I was 3 or 4 years old. Mom was fixing a supper of fried potatoes and sausage at the wood stove. Supper was almost ready. Dad came inside asking, "who left the gate open?" He had some business to take care of before anyone would eat that day. No one answered him. He asked again, "who left the gate open? The bull could have got out." He asked several more times. My brothers were quiet and then each said, "I don't know." Dad said we should all go and have a talk in the living room. As he led the way and mom and my brothers followed, it was like a dark cloud hovered over top of my dad. I remember having a weird feeling seeing that gray cloud.
Once everyone was in the living room, dad repeated the question over and over and over. The response was "I don't know." We really didn't know how the gate was left open because at some point that day each of us had been out there. Every time the room became more quiet. Eventually he said, "you know God doesn't like it if you lie." When that didn't work he said, "if no one tells me who left the gate open you are all going to get a strapping."
Then one of my brothers suggested, "maybe Carol left the gate open." Dad said, "no, she's a girl. She couldn't have left the gate open." I thought to myself - I was swinging on the gate in the afternoon but I don't know if I left the gate open. My brothers were there too. The gate was open when I went outside. One of my brothers had come out to tell me mom wanted me inside so I got off the gate and went inside. I thought strap. Strap is not a good thing. I thought about all this and decided inside myself that it wasn't a good time to talk.
As the questioning continued my dad became more insistent that someone had left the gate open. I didn't dare say what I was thinking, that maybe he left the gate open. He continued to threaten with a strapping if we didn't tell him as he pulled the belt out of his pants. I suddenly had this image of his pants falling down and told myself not to laugh, so I looked away. He didn't sound angry but was trying to be very authoritative and his tone said don't mess with me. The good parent.
All at once he'd had enough. He told everyone to line up and brought out a chair. My mom took my hand and led me out of the living room to the kitchen. The door didn't quite close, jamming against the floor, so there was a small crack that I could still see through. As I watched, my dad had my brothers lay over the chair one by one, strapping them over and over and over. On their legs, back, arms, whatever he made contact with as they writhed and screamed trying to avoid the strap. If they fell off the chair he made them get back on for more lashings. When he was finished with one they stayed and watched as he whipped the next one. They must have had bruises for days. He did this to each of my four brothers, the oldest being six or seven, the youngest being the same age as I, my twin. I thought if I couldn't leave the gate open, then how could he leave the gate open. We're the same age. Oh right, because I'm a girl.
Mom gave me my gray riding circus elephant and took me away from the door, saying not to look. I pushed my little elephant around the room as fast as I could go. As I passed the wood stove I could see an orange glow around the iron plates where the fire was. Round and round I went, and the flames became higher and higher trying to reach me because God doesn't like it when you lie. More screaming from the living room. Did I lie? I don't know if I left the gate open. She's a girl, she couldn't leave the gate open. Then it was over. Silence. Whimpering.

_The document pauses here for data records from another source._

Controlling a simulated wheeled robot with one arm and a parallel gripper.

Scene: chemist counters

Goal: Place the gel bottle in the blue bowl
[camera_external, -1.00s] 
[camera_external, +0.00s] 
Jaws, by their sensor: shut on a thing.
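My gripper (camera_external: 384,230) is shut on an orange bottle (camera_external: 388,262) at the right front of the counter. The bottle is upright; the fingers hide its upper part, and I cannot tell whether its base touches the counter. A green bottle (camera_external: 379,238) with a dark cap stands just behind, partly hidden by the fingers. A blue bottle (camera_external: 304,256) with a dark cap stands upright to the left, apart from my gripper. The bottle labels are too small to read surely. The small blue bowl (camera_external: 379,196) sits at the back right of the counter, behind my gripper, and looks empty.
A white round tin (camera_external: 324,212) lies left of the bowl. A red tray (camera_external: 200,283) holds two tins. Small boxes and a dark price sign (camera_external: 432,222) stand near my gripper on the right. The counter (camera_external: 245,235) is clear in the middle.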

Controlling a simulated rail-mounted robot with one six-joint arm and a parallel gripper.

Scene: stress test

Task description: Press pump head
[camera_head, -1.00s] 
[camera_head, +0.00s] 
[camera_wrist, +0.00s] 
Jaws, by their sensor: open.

They all went to wash their hands for supper which didn't take more than a few minutes. Mom took my riding elephant and put it back on the wood pile behind the stove and set me in my chair. Stifling their sobs, wiping faces with the backs of their hands they came to eat. I remember thinking, when I cry like that my tummy hurts and I don't feel like eating. Maybe they won't feel like eating. But they do eat. He says, "No crying. If you’re going to cry I will give you something to cry about." Silence. Us kids all look at each other, then down at our plates.
I feel bad but I don't understand. My little self doesn't understand this. Mom is silent. Not a word. I think I maybe should have said something, but what if it would have been a lie because I wasn't sure if I had left the gate open. God still wouldn't like it. My dad god. The fire. The lie. The strapping. It was better not to say anything.